The weather warms up, daffodils emerge and for financial advisors their focus is on end of year tax planning ahead of the financial year end. This year is no different despite the looming culmination (possibly) to the Brexit saga. Therefore, investors and savers should be sure that they have made the most of their tax allowances ahead of 5 April, and for most people this will mean using their ISA allowance.
Any investor knows they should save into an ISA, but not all do. Even if we do, many of us will do so using cash ISAs. This is an excellent first step, but after a decade of historically low interest rates is this the most prudent way to treat your savings? A quick scan of the best cash ISA deals available at the moment have few that are in excess of 2% interest rates. Of course, with a cash ISA you get certainty that you will not lose capital. However, it is important to consider the impact of inflation. Depending on how you measure it, inflation is running at somewhere between 1.8% and 2.5%. To ISA savers this means that if your pot grew by 2% over the course of the year, so too did the cost of living. Therefore in real terms your savings have not moved, and may have effectively shrunk. These meagre returns can be further eroded if the original interest rate offered was a teaser rate, and you may discover that the interest being paid has fallen significantly below 1%.
The alternative is investing in a 'stocks and shares' ISA. Obviously investing in the stock market brings with it an added level of risk, and the value of the investments in the ISA can fall, as well as rise.
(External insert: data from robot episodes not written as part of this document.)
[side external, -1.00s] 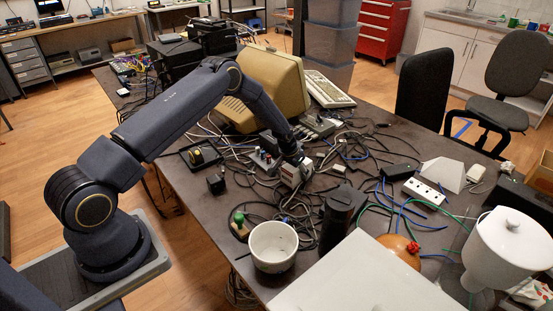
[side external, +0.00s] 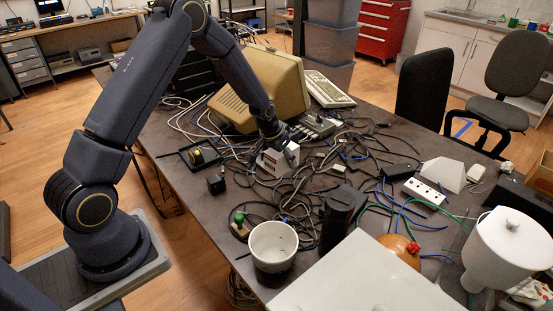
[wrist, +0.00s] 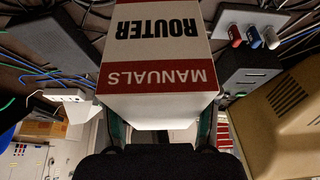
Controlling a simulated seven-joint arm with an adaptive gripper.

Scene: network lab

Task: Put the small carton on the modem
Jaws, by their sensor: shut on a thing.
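The small carton (side external: 275,161), white with red bands, is in my gripper (side external: 273,139) over the cable-strewn middle of the table. The carton fills the top middle of the wrist view (wrist: 158,50), reading ROUTER and MANUALS upside down. My gripper is shut on it, with parts of its fingers showing on both sides below the carton in the wrist view. Its exact height above the cables is hard to tell. A grey box (side external: 317,126) stands right of the carton. I cannot tell for sure which device is the modem.
A beige monitor (side external: 270,85) stands behind my gripper. A black tray with a yellow item (side external: 201,154) lies to the left. Tangled cables cover the middle.

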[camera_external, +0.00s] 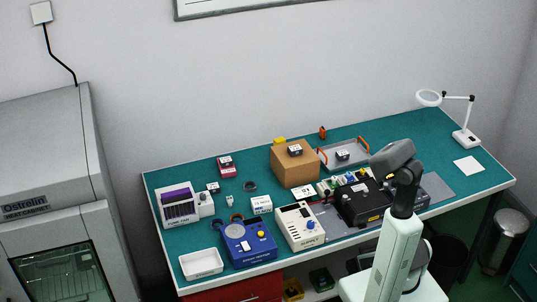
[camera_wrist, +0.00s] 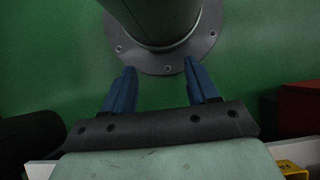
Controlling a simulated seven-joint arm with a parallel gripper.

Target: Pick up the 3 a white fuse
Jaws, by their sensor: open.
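A small white upright piece (camera_external: 229,201) stands on the teal bench mat, left of the middle; it may be the white fuse, but it is too small to read a rating. Small coloured parts (camera_external: 350,178) sit near the black unit, too small to identify. My gripper (camera_wrist: 158,82) shows in the wrist view with its two blue fingers spread wide and nothing between them. It faces a round bolted flange over a green surface, away from the bench-top items. In the external view my arm is at the right front, and the fingers cannot be made out.
Around the white piece are a black ring (camera_external: 249,186), a white box (camera_external: 261,205), a blue tester (camera_external: 249,245) and a purple-fronted unit (camera_external: 178,207). A white tray (camera_external: 201,264) is at front left. A cardboard box (camera_external: 294,165) and magnifier lamp (camera_external: 466,137) stand farther right.
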But the historical data shows that if you are intending to invest money for a long enough period of time to withstand inevitable falls in the market, then the benefits of the stock market has far outweighed the returns from cash. The charts below show the change in value of £1,000 invested in UK stocks, a UK bank account or left under the mattress since 1989, after adjusting for inflation. It shows that £1,000 invested in the FTSE All-Share, with dividends reinvested, would be worth £5,683, an annual growth rate of 11.2%. Meanwhile, the UK bank account would be worth £1,011, annual growth of 0.03%. The cash under the mattress would have lost half of its purchasing power and be worth £467.
Despite this the amount of money put into cash ISAs is more than double that put into 'stocks and shares'. This perhaps reflects the impact that the Financial Crisis (and the dotcom crash) has had on people's attitudes to investing in the stock market. This is understandable as investing in the stock market is not without risks. But if one takes a sensible and considered approach, with a well-diversified portfolio and if you are able to take a long term approach that allows a recovery in the event of an economic downturn, then the stock market should not be as daunting as it appears to be.
So as we near the end of March, it may be worthwhile to give your savings a bit of a spring clean. Check what the current rate of interest is on your cash ISAs and consider whether the stock market may be a better option in the long run.